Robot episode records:
==============================
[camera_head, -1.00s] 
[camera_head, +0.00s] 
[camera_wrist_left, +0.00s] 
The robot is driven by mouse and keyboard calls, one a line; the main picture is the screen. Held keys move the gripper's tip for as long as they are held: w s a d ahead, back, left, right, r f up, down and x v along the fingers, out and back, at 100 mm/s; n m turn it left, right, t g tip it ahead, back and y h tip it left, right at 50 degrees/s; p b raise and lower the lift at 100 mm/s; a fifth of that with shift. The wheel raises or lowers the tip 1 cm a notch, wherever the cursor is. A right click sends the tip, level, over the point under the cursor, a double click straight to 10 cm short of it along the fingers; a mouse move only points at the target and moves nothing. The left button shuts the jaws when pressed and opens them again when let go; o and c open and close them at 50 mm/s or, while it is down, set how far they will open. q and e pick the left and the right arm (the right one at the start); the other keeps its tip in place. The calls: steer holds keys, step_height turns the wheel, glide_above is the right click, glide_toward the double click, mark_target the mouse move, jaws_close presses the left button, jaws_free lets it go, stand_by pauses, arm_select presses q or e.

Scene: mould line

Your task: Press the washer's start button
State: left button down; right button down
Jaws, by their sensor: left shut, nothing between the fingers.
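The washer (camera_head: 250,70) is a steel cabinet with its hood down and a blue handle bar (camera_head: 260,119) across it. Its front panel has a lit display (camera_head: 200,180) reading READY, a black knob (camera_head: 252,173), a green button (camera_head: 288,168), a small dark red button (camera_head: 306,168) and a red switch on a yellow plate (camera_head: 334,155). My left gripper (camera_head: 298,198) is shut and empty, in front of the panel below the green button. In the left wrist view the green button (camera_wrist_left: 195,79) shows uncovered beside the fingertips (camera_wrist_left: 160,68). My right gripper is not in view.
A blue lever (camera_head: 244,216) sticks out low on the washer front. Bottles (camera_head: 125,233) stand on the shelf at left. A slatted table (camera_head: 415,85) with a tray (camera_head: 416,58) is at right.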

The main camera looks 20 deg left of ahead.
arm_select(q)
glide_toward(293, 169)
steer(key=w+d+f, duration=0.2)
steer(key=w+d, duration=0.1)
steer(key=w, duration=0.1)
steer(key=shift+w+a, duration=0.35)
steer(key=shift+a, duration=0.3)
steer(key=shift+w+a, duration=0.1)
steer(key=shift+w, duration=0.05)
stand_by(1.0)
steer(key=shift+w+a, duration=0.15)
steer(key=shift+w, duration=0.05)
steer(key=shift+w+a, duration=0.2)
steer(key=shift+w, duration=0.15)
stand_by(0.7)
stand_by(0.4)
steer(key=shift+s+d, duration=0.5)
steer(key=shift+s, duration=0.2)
==============================
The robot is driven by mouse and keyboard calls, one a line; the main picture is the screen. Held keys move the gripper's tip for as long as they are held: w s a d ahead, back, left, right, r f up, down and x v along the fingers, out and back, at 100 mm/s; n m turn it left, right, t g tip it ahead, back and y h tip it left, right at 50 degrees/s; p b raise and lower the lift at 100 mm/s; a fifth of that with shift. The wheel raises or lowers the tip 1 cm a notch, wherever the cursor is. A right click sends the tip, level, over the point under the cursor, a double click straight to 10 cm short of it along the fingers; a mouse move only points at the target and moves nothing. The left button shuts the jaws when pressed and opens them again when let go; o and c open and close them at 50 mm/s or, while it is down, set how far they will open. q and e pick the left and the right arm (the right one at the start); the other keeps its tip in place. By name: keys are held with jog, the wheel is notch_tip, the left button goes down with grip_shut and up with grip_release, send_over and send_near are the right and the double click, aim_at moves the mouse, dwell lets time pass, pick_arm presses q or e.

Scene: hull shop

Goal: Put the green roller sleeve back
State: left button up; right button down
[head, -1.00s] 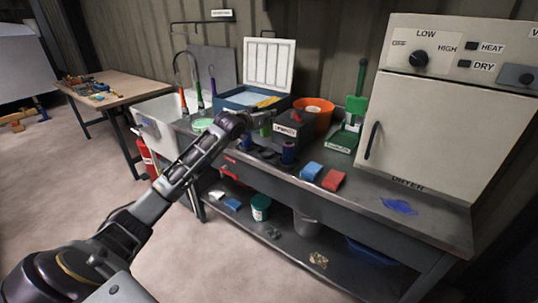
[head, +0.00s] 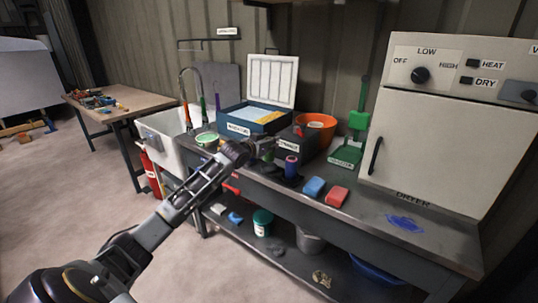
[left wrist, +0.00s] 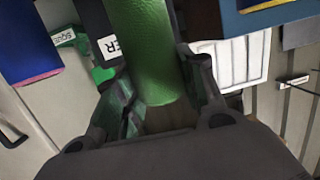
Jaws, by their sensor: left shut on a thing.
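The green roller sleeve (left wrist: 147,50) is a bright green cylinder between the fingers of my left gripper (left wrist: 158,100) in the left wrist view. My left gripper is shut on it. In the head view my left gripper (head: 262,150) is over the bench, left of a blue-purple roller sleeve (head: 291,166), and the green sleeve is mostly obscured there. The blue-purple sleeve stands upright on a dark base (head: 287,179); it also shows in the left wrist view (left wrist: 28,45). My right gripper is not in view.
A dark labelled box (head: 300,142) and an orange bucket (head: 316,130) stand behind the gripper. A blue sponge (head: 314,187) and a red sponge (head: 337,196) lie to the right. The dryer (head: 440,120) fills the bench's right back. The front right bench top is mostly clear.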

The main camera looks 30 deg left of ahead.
==============================
INSTRUCTION. Make an exact transcription of the lines from the line with "Jaws, by their sensor: left shut on a thing." through the line with "The main camera looks 30 deg left of ahead.", inclusive, omitting all others.

WRITTEN SOLUTION.
Jaws, by their sensor: left shut on a thing.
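The green roller sleeve (left wrist: 147,50) is a bright green cylinder between the fingers of my left gripper (left wrist: 158,100) in the left wrist view. My left gripper is shut on it. In the head view my left gripper (head: 262,150) is over the bench, left of a blue-purple roller sleeve (head: 291,166), and the green sleeve is mostly obscured there. The blue-purple sleeve stands upright on a dark base (head: 287,179); it also shows in the left wrist view (left wrist: 28,45). My right gripper is not in view.
A dark labelled box (head: 300,142) and an orange bucket (head: 316,130) stand behind the gripper. A blue sponge (head: 314,187) and a red sponge (head: 337,196) lie to the right. The dryer (head: 440,120) fills the bench's right back. The front right bench top is mostly clear.

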The main camera looks 30 deg left of ahead.

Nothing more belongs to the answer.